[Data items]
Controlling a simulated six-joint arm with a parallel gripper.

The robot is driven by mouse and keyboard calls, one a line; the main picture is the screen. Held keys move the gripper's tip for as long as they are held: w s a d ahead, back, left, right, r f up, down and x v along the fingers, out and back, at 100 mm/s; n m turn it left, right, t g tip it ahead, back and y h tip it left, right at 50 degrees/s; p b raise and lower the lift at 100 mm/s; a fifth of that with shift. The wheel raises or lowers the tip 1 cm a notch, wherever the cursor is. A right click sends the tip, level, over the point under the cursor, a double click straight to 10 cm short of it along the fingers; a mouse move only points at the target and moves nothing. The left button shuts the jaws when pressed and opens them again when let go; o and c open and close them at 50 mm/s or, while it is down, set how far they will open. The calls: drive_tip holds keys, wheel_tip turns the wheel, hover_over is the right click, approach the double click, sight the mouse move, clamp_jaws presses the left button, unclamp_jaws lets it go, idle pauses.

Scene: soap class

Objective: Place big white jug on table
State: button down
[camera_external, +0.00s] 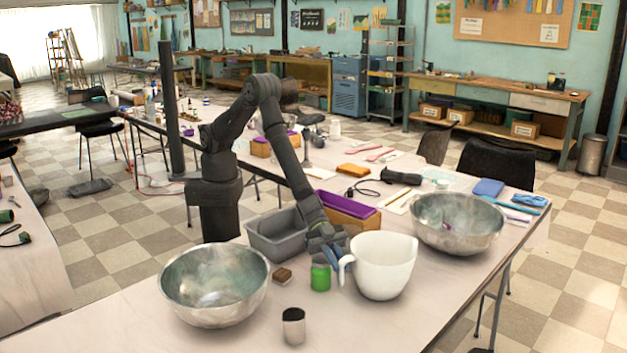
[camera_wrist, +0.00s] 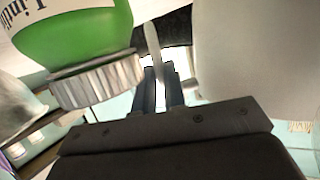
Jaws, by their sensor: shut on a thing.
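The big white jug (camera_external: 384,267) is upright at the right front of the table (camera_external: 440,300), its handle (camera_external: 345,268) towards my gripper (camera_external: 338,262). Its base is at or close to the table top; I cannot tell if it touches. My gripper is shut on the handle. In the wrist view the thin handle (camera_wrist: 153,45) runs between the two fingers (camera_wrist: 161,88), and the pale jug body (camera_wrist: 250,50) fills the right side. A green bottle (camera_external: 320,277) stands just left of the handle; it looms at upper left in the wrist view (camera_wrist: 75,45).
A metal bowl (camera_external: 458,222) stands close behind the jug to the right, another (camera_external: 214,285) at the left front. A grey bin (camera_external: 277,236) and a box with a purple top (camera_external: 345,206) are behind. A small dark-and-white jar (camera_external: 293,327) stands in front. The front right of the table is clear.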

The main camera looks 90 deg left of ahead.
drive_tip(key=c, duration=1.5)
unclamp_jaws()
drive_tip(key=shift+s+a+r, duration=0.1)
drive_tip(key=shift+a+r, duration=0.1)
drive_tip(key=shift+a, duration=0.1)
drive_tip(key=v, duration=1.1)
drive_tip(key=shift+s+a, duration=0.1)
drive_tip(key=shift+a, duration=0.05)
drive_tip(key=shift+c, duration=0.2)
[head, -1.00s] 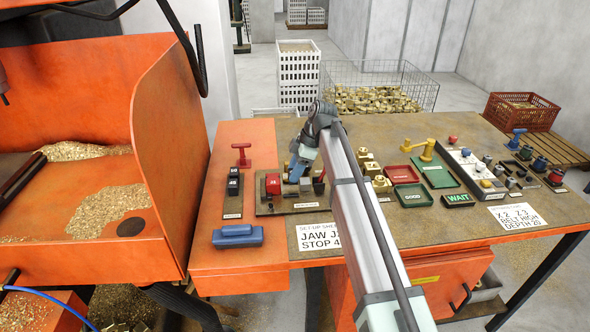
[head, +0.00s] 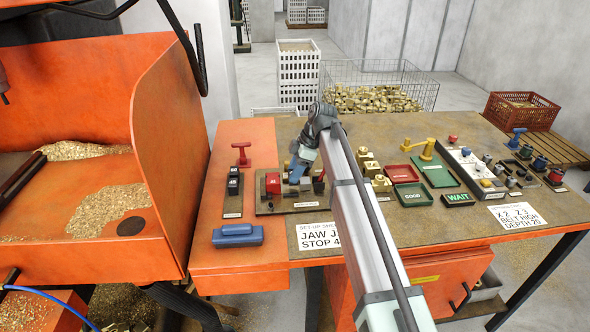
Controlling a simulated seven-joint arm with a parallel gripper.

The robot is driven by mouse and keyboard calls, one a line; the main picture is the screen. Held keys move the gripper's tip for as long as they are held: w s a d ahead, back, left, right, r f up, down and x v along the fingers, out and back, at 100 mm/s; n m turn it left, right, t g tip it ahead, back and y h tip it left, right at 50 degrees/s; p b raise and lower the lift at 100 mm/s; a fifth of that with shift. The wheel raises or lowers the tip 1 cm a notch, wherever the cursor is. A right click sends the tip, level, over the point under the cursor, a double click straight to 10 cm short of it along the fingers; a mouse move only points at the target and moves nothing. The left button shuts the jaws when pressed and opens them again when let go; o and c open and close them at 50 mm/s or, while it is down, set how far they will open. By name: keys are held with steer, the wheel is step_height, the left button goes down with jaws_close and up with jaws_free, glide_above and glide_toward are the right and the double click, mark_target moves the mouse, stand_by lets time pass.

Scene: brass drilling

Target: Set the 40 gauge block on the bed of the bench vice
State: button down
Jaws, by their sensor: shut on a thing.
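The bench vice (head: 272,186) is on the work table, on a flat brown base plate, with a red jaw at its left and a red handle part at its right. My gripper (head: 296,178) points down over the middle of the vice. It is shut on a small block between the red parts. The block is mostly hidden by the fingers, and its number cannot be read. I take it to be the 40 gauge block. Whether it touches the vice bed cannot be told. Two dark blocks (head: 233,181) stand on a rack left of the vice.
A blue block-shaped item (head: 238,235) lies at the front left, and a red T-shaped handle (head: 241,154) stands behind the rack. Brass parts (head: 371,169), red and green trays (head: 407,195) and a control box (head: 470,168) are to the right. An orange machine guard (head: 170,140) rises at left.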

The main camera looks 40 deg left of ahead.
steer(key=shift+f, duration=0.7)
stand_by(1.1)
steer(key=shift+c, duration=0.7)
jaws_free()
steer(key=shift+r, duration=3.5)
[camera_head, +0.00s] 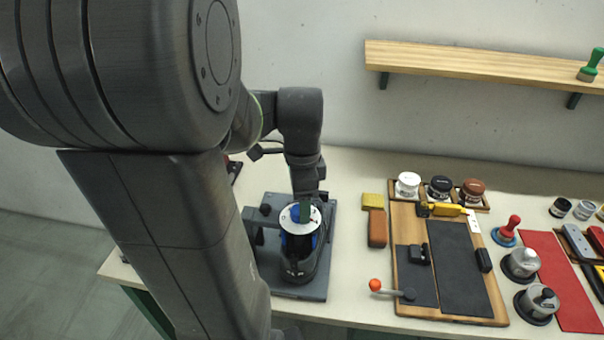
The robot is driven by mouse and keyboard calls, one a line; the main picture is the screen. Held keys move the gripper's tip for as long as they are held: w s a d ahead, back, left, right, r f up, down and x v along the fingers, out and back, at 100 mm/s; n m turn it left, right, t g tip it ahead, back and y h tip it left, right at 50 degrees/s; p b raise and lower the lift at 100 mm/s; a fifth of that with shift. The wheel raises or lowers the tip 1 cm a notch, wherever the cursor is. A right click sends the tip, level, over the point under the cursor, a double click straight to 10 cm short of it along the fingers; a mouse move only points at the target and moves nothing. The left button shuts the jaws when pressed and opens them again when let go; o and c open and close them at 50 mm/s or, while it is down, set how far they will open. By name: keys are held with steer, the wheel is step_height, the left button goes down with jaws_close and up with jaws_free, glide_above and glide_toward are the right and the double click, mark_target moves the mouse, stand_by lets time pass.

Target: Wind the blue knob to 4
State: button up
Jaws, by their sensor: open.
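The blue knob (296,214) shows in part on a white round dial (290,226). The dial tops a dark shoe-like body (297,268) standing on a grey base plate (322,240). My gripper (306,204) points down right over the knob, with its jaws open. The wrist and fingers hide much of the knob and the far side of the dial. Whether the fingers touch the knob cannot be told. The dial's numbers and the knob's pointer are too small or covered to read.
Right of the base are a brush (376,227) and a wooden board (455,318) with dark pads and an orange-tipped lever (376,285). Jars (408,185) stand behind it. Metal pots (522,262) and a red mat (548,255) lie farther right. A shelf (470,65) hangs above.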

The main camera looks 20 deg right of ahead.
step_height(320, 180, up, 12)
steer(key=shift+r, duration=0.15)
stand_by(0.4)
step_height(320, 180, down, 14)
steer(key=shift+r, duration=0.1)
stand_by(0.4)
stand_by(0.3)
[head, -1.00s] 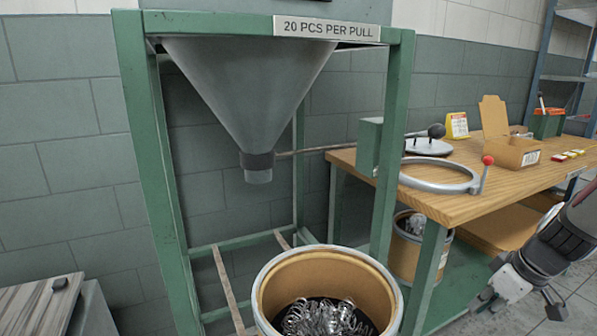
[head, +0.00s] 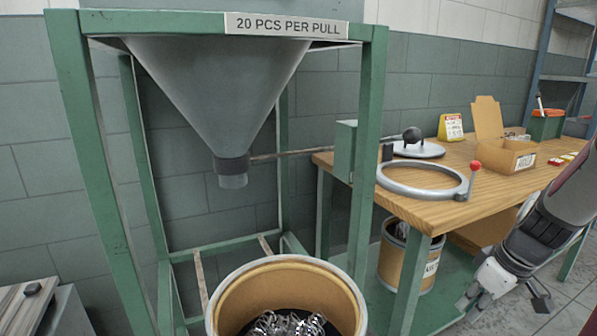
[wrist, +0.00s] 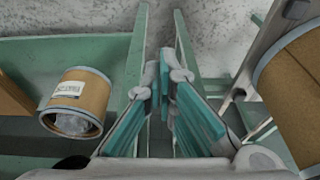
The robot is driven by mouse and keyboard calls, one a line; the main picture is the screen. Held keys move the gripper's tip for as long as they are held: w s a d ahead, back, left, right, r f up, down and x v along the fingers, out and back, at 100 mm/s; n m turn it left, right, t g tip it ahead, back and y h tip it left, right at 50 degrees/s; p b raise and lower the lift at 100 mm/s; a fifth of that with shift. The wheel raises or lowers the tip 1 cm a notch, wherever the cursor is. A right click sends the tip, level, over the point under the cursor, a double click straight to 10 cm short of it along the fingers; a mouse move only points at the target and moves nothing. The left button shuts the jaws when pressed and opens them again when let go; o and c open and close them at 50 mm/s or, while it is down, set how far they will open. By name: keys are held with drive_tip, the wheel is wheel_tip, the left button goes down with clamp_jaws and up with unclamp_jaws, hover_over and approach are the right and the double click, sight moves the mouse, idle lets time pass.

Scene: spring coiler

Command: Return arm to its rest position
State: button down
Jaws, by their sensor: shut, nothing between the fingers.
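My arm hangs at the lower right of the head view, in front of the workbench. My gripper (head: 472,298) points down toward the floor side of the bench, clear of everything I can make out. In the wrist view my gripper (wrist: 165,82) shows its two teal-padded fingers with tips drawn together and nothing held. Green frame rails pass beyond the fingers, and grey floor shows past them.
A green stand (head: 85,130) holds a grey hopper (head: 215,85). An open drum (head: 285,272) of springs stands at its foot. A wooden bench (head: 440,210) carries a ring clamp (head: 420,190) and an open carton (head: 505,158). A smaller drum (head: 400,262) sits below.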

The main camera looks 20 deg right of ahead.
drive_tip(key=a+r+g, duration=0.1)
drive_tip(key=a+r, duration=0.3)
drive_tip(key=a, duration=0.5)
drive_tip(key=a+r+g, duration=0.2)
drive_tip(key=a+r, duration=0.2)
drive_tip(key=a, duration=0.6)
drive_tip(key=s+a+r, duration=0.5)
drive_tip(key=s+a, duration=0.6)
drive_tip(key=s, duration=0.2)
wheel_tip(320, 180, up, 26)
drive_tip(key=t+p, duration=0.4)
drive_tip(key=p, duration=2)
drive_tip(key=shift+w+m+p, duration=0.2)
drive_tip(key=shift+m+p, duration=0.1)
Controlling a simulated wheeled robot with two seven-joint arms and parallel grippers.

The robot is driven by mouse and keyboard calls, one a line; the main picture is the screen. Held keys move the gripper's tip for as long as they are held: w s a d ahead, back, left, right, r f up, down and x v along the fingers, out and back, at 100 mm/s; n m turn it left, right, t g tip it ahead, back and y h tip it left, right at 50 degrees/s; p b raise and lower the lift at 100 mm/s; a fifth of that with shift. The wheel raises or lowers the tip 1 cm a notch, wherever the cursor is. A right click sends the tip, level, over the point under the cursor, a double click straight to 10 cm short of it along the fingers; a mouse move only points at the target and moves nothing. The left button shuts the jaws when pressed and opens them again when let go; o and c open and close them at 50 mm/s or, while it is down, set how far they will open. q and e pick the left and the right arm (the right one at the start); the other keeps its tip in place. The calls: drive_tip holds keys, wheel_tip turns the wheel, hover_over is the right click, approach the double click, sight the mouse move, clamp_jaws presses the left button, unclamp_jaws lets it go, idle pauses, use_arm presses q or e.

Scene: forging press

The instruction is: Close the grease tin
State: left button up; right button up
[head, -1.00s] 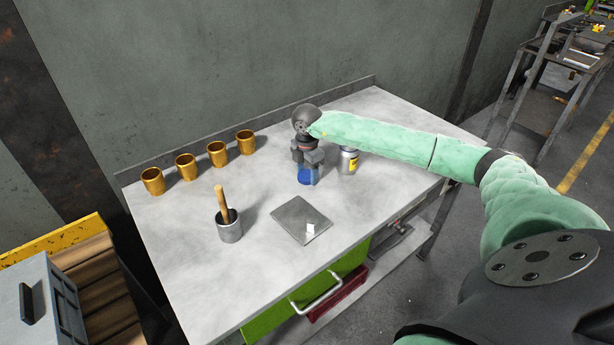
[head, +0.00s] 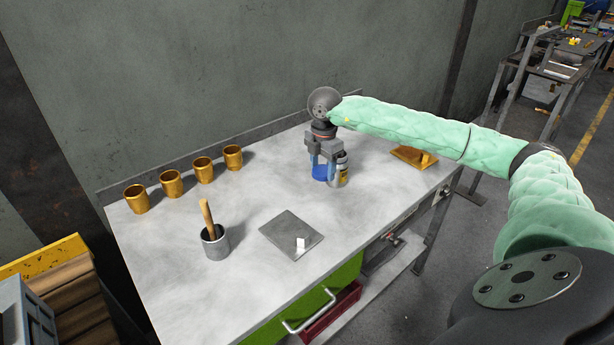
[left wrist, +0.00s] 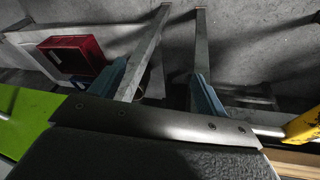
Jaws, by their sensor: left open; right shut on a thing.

- [TASK GOAL]: From the line containing "State: left button up; right button up" through the last line of the material above, write out each line exactly, leaving aside all pictures.

- [ANSWER TO THIS PROBLEM]:
State: left button up; right button up
[head, -1.00s] 
[head, +0.00s] 
[left wrist, +0.00s] 
Jaws, by their sensor: left open; right shut on a thing.

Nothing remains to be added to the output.